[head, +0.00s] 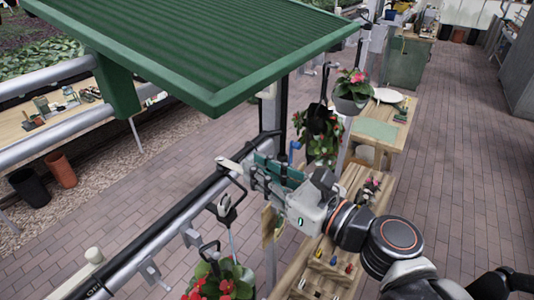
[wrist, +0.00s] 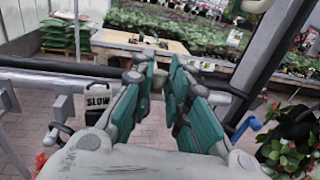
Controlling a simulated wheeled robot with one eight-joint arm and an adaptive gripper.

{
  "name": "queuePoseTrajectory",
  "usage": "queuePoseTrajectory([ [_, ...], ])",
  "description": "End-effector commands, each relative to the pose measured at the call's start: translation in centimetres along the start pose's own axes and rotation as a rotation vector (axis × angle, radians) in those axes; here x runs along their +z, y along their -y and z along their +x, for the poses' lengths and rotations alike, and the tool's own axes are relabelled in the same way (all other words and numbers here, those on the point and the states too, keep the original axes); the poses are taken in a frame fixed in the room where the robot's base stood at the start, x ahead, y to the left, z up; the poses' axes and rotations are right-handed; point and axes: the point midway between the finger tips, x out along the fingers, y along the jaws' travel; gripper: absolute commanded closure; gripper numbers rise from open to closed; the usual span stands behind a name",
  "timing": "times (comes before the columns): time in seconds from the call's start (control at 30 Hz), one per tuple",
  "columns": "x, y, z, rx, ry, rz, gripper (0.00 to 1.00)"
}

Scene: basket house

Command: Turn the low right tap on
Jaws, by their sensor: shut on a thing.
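My gripper (head: 250,167) reaches left over the grey and black rail in the head view. In the wrist view its two teal-padded fingers (wrist: 160,72) point forward, with a narrow gap between the tips. It is shut on a small part at the rail, which the fingers mostly hide; I cannot tell whether that part is a tap. A blue lever-like handle (head: 294,150) sits by the dark post, and also shows right of the fingers in the wrist view (wrist: 244,128). It is apart from the gripper.
The rail (head: 165,228) runs along the left, with hooks and hanging flower pots (head: 217,284) below. A green slatted panel (head: 205,45) is overhead. Wooden shelving (head: 325,268) stands below my arm. The brick floor (head: 470,190) at right is clear.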

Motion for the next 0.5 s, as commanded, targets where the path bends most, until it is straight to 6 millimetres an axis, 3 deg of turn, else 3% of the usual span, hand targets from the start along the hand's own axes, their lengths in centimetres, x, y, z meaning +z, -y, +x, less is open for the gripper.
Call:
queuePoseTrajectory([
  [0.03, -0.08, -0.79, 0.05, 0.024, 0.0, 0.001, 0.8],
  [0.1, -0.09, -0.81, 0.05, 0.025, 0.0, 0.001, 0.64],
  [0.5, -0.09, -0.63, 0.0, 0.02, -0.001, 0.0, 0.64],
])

Set problem:
Extract the full listing exactly, with the pictures left out.

Solution to the problem:
[head, +0.00s] 
[wrist, +0.00s] 
Controlling a simulated wheeled robot with one eight-joint arm and an adaptive gripper.

{
  "name": "queuePoseTrajectory",
  "usage": "queuePoseTrajectory([ [_, ...], ])",
  "description": "End-effector commands, each relative to the pose measured at the call's start: translation in centimetres along the start pose's own axes and rotation as a rotation vector (axis × angle, radians) in those axes; here x runs along their +z, y along their -y and z along their +x, for the poses' lengths and rotations alike, and the tool's own axes are relabelled in the same way (all other words and numbers here, those on the point and the states too, keep the original axes); the poses are taken in a frame fixed in the room where the robot's base stood at the start, x ahead, y to the left, z up; the poses' axes and rotations are right-handed; point and axes: the point midway between the finger tips, x out along the fingers, y along the jaws' travel; gripper: absolute commanded closure; gripper numbers rise from open to closed; the usual span stands behind a name",
  "timing": "times (comes before the columns): time in seconds from the call's start (control at 30 Hz), one per tuple",
  "columns": "x, y, z, rx, ry, rz, gripper (0.00 to 1.00)"
}

Scene: basket house

Command: Turn the low right tap on
Jaws, by their sensor: shut on a thing.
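My gripper (head: 250,167) reaches left over the grey and black rail in the head view. In the wrist view its two teal-padded fingers (wrist: 160,72) point forward, with a narrow gap between the tips. It is shut on a small part at the rail, which the fingers mostly hide; I cannot tell whether that part is a tap. A blue lever-like handle (head: 294,150) sits by the dark post, and also shows right of the fingers in the wrist view (wrist: 244,128). It is apart from the gripper.
The rail (head: 165,228) runs along the left, with hooks and hanging flower pots (head: 217,284) below. A green slatted panel (head: 205,45) is overhead. Wooden shelving (head: 325,268) stands below my arm. The brick floor (head: 470,190) at right is clear.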

Motion for the next 0.5 s, as commanded, targets where the path bends most, until it is straight to 6 millimetres an axis, 3 deg of turn, else 3% of the usual span, hand targets from the start along the hand's own axes, their lengths in centimetres, x, y, z meaning +z, -y, +x, less is open for the gripper.
Call:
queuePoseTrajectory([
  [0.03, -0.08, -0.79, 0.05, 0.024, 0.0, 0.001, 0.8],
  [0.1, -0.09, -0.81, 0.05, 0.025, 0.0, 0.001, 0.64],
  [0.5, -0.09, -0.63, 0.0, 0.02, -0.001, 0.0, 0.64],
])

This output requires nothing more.